● EXERCISE DETAILS: The data below should be printed in full, exactly, and without any of its images.
----- SUPPLIED MATERIAL -----
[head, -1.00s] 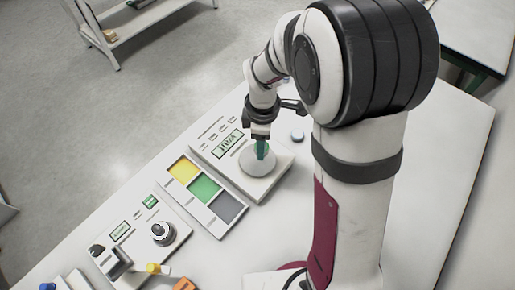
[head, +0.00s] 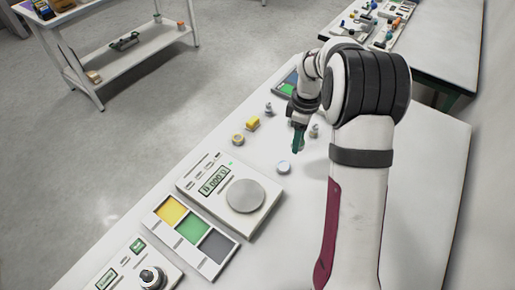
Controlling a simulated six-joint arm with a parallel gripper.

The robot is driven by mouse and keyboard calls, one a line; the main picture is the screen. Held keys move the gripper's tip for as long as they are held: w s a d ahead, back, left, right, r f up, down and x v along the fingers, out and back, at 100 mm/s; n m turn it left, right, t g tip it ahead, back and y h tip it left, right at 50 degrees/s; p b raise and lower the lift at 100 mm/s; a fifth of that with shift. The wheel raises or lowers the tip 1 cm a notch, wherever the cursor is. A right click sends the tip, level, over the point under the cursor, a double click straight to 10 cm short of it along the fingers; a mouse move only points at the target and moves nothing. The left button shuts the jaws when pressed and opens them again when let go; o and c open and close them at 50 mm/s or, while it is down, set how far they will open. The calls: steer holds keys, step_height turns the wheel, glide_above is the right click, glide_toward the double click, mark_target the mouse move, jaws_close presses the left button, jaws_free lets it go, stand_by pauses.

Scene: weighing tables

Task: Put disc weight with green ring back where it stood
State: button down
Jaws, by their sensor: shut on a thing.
-----
● WRITTEN RESPONSE:
[head, -1.00s] 
[head, +0.00s] 
Controlling a simulated six-joint arm with a parallel gripper.

The robot is driven by mouse and keyboard calls, one a line; the main picture is the screen. Held keys move the gripper's tip for as long as they are held: w s a d ahead, back, left, right, r f up, down and x v along the fingers, out and back, at 100 mm/s; n m turn it left, right, t g tip it ahead, back and y h tip it left, right at 50 degrees/s; p b raise and lower the lift at 100 mm/s; a fifth of that with shift. The wheel raises or lowers the tip 1 cm a notch, wherever the cursor is. A right click sends the tip, level, over the point under the cursor, a double click straight to 10 cm short of it along the fingers; a mouse move only points at the target and moves nothing. The left button shuts the jaws when pressed and opens them again when let go; o and c open and close them at 50 mm/s or, while it is down, set how far they will open. The calls: steer holds keys, step_height turns the wheel, glide_above is the right click, glide_toward the double click, mark_target the mouse move, jaws_close presses the left button, jaws_free lets it go, stand_by pauses.

Scene: weighing tables

Task: Put disc weight with green ring back where it stood
State: button down
Jaws, by their sensor: shut on a thing.

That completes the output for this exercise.